[Task requirements] Take the lines from the head of the listing through the one bearing "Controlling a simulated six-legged" and copy them exactly, leaving every picture out.
------------------------------------------------
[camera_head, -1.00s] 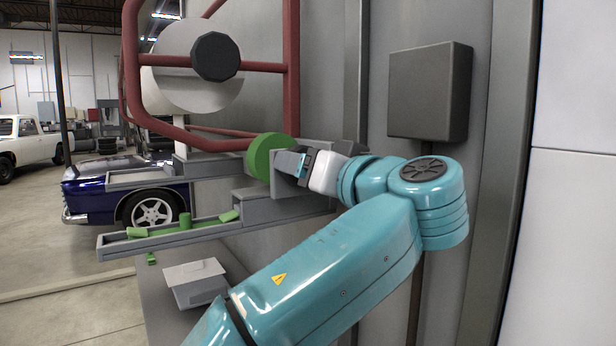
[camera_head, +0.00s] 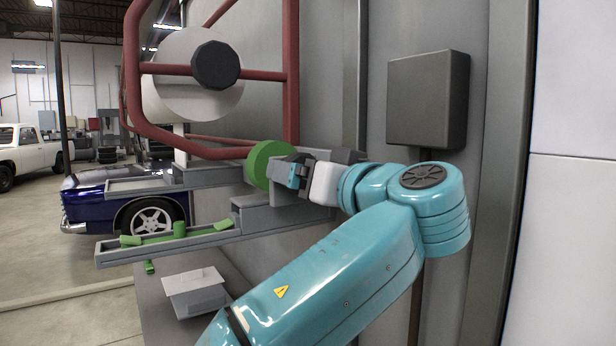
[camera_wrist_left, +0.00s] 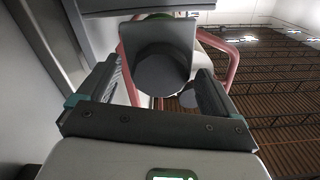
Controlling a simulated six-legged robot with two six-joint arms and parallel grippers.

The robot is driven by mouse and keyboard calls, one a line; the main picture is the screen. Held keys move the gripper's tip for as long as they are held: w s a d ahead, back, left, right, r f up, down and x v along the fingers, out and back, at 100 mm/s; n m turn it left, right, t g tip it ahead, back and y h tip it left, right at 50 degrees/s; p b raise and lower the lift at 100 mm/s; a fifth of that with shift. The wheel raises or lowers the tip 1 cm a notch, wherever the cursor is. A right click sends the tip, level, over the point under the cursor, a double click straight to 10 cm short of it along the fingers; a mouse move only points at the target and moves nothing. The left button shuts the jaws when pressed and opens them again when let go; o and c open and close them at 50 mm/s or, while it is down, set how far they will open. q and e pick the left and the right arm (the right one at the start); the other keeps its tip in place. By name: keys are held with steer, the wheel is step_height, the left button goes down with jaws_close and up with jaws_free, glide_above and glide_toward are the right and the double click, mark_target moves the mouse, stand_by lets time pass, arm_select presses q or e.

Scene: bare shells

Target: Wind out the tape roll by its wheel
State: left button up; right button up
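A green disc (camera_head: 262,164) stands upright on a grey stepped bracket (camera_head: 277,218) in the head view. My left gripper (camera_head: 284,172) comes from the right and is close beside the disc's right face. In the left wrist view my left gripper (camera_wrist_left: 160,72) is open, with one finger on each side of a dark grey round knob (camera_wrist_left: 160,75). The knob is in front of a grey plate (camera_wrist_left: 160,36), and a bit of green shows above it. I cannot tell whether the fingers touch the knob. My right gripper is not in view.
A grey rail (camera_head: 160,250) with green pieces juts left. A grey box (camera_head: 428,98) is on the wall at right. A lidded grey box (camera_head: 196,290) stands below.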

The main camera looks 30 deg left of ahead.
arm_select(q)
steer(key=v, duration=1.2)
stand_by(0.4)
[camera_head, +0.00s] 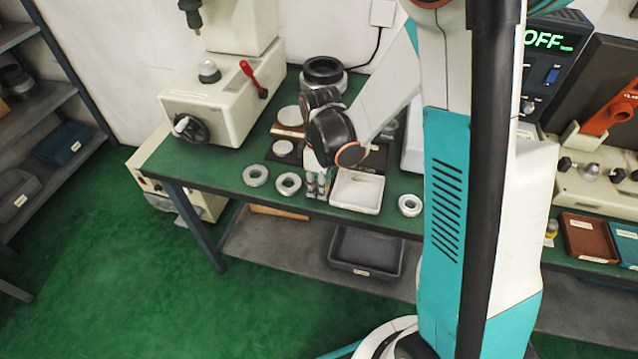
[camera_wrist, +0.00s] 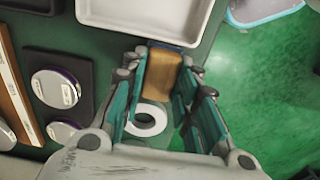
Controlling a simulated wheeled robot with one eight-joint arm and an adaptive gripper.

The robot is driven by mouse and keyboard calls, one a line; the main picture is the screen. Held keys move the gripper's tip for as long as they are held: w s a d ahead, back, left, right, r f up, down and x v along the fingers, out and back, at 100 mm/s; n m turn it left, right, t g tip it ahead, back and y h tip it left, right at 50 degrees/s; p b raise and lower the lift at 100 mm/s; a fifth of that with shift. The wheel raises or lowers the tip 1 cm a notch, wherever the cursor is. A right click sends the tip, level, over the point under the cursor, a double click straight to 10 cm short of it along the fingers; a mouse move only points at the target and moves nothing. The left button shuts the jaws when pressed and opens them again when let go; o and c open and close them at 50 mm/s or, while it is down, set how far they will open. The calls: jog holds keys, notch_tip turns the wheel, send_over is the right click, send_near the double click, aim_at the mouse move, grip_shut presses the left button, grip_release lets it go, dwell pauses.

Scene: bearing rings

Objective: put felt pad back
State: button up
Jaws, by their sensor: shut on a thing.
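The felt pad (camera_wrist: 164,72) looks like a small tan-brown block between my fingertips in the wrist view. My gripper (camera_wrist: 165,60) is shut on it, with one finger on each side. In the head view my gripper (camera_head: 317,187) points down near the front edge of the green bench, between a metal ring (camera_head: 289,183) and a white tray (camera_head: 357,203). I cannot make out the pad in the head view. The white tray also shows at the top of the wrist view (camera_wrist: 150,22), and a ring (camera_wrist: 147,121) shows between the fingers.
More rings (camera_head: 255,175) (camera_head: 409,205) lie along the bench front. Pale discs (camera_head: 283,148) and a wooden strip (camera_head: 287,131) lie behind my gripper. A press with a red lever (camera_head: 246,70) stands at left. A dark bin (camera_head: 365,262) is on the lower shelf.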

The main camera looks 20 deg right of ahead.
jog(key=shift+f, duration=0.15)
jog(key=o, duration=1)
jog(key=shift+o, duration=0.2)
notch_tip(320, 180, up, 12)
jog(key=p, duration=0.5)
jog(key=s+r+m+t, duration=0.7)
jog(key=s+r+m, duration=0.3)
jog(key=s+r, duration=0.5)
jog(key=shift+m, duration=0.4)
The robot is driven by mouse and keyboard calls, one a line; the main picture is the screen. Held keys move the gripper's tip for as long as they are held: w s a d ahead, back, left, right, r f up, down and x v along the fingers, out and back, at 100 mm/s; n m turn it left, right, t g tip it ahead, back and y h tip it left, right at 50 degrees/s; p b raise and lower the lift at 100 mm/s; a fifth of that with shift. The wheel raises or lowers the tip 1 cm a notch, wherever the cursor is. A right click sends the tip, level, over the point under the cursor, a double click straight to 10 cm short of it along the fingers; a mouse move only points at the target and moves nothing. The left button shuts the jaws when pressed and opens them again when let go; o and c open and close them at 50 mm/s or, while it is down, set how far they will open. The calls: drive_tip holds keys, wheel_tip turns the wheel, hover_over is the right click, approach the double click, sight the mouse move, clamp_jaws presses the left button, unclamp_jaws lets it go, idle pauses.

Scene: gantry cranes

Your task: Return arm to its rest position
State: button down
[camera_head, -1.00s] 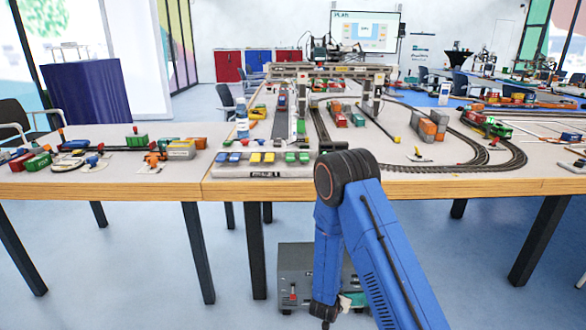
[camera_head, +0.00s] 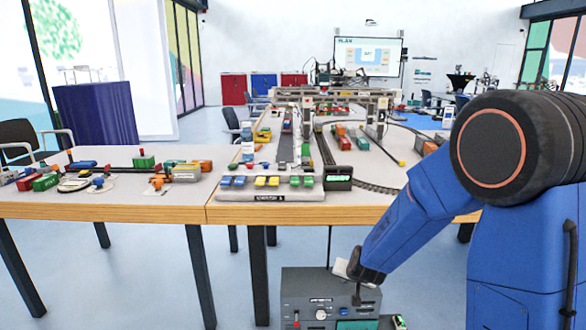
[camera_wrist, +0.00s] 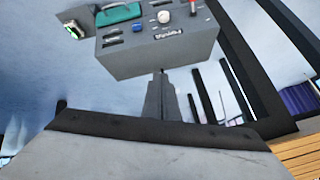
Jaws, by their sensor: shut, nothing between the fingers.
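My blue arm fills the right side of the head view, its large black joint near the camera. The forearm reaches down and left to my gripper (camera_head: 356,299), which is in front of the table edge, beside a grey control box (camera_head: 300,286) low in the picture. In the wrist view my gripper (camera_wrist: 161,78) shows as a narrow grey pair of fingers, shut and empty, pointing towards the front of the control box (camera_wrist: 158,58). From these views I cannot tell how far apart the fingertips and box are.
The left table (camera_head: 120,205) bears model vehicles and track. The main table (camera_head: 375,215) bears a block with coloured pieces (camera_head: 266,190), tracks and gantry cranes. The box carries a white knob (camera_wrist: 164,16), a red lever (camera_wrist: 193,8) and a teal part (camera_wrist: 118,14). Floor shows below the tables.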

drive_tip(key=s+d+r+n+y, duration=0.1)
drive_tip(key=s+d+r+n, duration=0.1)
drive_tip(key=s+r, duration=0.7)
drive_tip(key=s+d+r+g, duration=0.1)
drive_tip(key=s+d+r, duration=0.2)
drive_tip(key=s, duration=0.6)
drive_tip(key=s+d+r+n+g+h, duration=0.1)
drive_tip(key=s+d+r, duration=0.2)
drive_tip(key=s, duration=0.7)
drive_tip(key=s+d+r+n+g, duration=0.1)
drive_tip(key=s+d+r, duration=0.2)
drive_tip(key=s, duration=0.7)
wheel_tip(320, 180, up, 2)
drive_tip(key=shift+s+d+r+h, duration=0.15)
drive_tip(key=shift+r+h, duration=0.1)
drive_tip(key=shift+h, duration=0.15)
------------------------------------------------
[Task output]
[camera_head, -1.00s] 
[camera_head, +0.00s] 
[camera_wrist_left, +0.00s] 
Controlling a simulated six-legged robot with two six-joint arms and parallel grippers.

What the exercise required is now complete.